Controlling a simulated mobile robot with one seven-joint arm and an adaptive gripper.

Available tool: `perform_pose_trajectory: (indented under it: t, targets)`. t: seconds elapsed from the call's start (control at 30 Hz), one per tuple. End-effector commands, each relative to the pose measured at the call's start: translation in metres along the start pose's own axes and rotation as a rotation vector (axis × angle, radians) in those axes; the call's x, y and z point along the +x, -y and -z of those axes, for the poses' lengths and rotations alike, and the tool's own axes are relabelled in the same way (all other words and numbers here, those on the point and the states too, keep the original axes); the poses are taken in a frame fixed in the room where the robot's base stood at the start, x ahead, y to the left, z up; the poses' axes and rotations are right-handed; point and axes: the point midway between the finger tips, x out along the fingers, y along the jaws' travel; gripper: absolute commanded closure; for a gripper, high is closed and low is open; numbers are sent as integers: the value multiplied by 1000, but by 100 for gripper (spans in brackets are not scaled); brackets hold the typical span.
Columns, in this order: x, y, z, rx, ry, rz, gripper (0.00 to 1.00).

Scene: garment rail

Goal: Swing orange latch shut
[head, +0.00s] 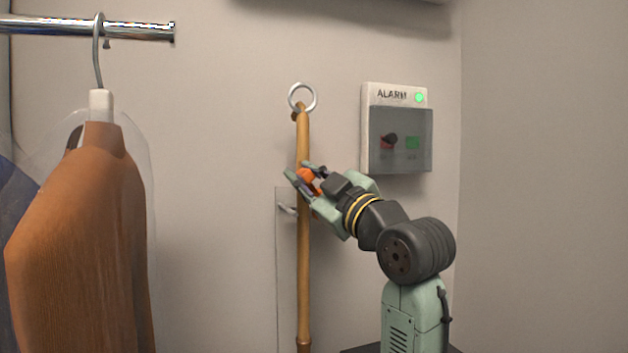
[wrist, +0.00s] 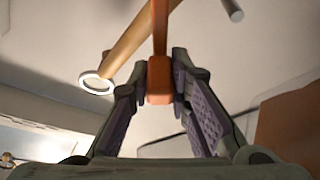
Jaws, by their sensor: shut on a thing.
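The orange latch (head: 306,176) shows in the head view between my gripper's fingers, right by the wooden pole (head: 303,250). My gripper (head: 298,171) reaches in from the right and is shut on the latch. In the wrist view the latch (wrist: 159,84) is a narrow orange bar with a thicker end held between the fingertips (wrist: 162,72). It runs up out of the picture and crosses in front of the pole (wrist: 135,40). The fingers hide part of the latch in the head view, and its pivot is not visible.
The pole stands upright against the wall with a metal ring (head: 302,97) at its top. A grey alarm box (head: 396,128) with a green light is on the wall to the right. At left, an orange-brown garment (head: 85,250) hangs from a chrome rail (head: 85,29).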

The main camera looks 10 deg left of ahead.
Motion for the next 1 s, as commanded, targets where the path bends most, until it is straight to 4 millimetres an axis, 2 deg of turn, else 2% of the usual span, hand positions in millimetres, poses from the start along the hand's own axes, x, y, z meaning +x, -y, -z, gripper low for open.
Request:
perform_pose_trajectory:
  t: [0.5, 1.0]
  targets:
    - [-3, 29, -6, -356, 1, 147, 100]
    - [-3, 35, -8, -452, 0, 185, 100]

* * * * * * * * *

* What you should do *
Copy the listing in full and without alteration, omitting every picture.

* The result *
Controlling a simulated mobile robot with one seven-joint arm and an adaptive gripper.

Available tool: `perform_pose_trajectory: (indented under it: t, targets)`. t: seconds elapsed from the call's start (control at 30 Hz), one per tuple. End-effector commands, each relative to the pose measured at the call's start: translation in metres along the start pose's own axes and rotation as a rotation vector (axis × angle, radians) in those axes; the call's x, y and z point along the +x, -y and -z of those axes, for the poses' lengths and rotations alike, and the tool's own axes are relabelled in the same way (all other words and numbers here, those on the point and the states too, keep the original axes); the poses are taken in a frame fixed in the room where the robot's base stood at the start, x ahead, y to the left, z up; the poses' axes and rotations are right-handed; point and axes: the point midway between the finger tips, x out along the fingers, y along the jaws' travel; gripper: absolute commanded closure; for a gripper, high is closed and low is open; numbers are sent as integers: the value multiplied by 1000, but by 100 for gripper (spans in brackets are not scaled); brackets hold the typical span.
Columns, in this order: x, y, z, rx, ry, rz, gripper (0.00 to 1.00).

Scene: garment rail

Goal: Swing orange latch shut
[head, +0.00s] 
[wrist, +0.00s] 
Jaws, by their sensor: shut on a thing.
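The orange latch (head: 306,176) shows in the head view between my gripper's fingers, right by the wooden pole (head: 303,250). My gripper (head: 298,171) reaches in from the right and is shut on the latch. In the wrist view the latch (wrist: 159,84) is a narrow orange bar with a thicker end held between the fingertips (wrist: 162,72). It runs up out of the picture and crosses in front of the pole (wrist: 135,40). The fingers hide part of the latch in the head view, and its pivot is not visible.
The pole stands upright against the wall with a metal ring (head: 302,97) at its top. A grey alarm box (head: 396,128) with a green light is on the wall to the right. At left, an orange-brown garment (head: 85,250) hangs from a chrome rail (head: 85,29).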

The main camera looks 10 deg left of ahead.
Motion for the next 1 s, as commanded, targets where the path bends most, until it is straight to 4 millimetres an axis, 2 deg of turn, else 2% of the usual span, hand positions in millimetres, poses from the start along the hand's own axes, x, y, z meaning +x, -y, -z, gripper low for open.
Request:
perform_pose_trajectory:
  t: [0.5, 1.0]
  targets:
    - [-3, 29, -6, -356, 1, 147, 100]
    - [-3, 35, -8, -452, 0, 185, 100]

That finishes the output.